Rows starting with # will be skipped.

It MUST be an array of strings. This property specifies explicit column names to use instead of deriving them from the file.

For example:

{
"dialect": {
"format": "csv",
"headerRows": false,
"columnNames": ["id", "name", "price"]
}
}

For a file without headers:

1,apple,1.50
2,orange,2.00

It MUST be a string in JSON Pointer format (RFC 6901). This property specifies where a data is located in the document.

For example:

{
"dialect": {
"format": "json",
"jsonPointer": "/data/items"
}
}

For a JSON file like:

{
"metadata": { "version": "1.0" },
"data": {
"items": [
{ "id": 1, "name": "apple" },
{ "id": 2, "name": "orange" }
]
}
}

It MUST be one of the following values: array, object. This property specifies whether the data items are arrays or objects.

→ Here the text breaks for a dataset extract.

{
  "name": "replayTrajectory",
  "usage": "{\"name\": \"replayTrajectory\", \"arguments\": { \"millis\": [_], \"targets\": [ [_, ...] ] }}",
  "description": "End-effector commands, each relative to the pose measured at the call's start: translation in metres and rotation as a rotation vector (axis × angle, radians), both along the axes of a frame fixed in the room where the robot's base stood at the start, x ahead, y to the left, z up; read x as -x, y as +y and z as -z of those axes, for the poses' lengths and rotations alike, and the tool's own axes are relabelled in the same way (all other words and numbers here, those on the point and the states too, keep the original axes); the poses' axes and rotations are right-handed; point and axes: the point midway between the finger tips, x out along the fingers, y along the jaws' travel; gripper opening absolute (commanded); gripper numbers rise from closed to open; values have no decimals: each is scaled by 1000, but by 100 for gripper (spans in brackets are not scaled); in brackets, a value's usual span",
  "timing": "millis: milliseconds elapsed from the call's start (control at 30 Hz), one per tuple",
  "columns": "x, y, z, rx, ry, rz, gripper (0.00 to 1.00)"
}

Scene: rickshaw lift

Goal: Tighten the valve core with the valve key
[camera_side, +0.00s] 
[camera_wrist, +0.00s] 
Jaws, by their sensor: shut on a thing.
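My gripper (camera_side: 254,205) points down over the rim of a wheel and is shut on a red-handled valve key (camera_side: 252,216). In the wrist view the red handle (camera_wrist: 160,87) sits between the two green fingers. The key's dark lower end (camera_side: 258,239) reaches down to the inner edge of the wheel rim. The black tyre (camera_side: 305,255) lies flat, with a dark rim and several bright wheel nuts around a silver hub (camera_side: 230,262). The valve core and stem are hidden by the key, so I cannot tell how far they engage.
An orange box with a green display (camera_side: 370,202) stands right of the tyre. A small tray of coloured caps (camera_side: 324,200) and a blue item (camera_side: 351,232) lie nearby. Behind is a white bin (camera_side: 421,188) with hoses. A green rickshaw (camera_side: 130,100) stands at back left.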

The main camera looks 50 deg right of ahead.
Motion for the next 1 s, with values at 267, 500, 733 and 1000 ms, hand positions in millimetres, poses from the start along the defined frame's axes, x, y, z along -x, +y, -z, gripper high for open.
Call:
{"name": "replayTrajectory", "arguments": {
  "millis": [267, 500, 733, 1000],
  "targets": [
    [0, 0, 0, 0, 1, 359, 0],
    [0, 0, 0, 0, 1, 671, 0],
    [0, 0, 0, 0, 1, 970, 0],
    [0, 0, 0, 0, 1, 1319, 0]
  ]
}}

For example with array of objects:

{
"dialect": {
"format": "json",
"rowType": "object"
}
}

For data like:

[
{ "id": 1, "name": "apple" },
{ "id": 2, "name": "orange" }
]

For example with array of arrays:

{
"dialect": {
"format": "json",
"rowType": "array",
"columnNames": ["id", "name"]
}
}

For data like:

[
[1, "apple"],
[2, "orange"]
]

It MUST be an integer. This property specifies a sheet number of a table in the spreadsheet file. If not provided, a first sheet is used.

For example:

{
"dialect": {
"format": "xlsx",
"sheetNumber": 2
}
}

This reads the second sheet from the spreadsheet.

It MUST be a string. This property specifies a sheet name of a table in the spreadsheet file.

For example:

{
"dialect": {
"format": "xlsx",
"sheetName": "Data Sheet"
}
}

It MUST be a string. This property specifies a name of the table in the database. If not provided, a first table is used (sorted by name in ascending order).

For example:

{
"dialect": {
"format": "sqlite",
"tableName": "measurements"
}
}

Common properties shared by multiple entities in the descriptor.

It MUST be a string representing an HTTP or HTTPS URL to a remote file.

For example:

{
"data": "https://example.com/datasets/measurements.csv"
}

Fairspec Dialect does not support extension.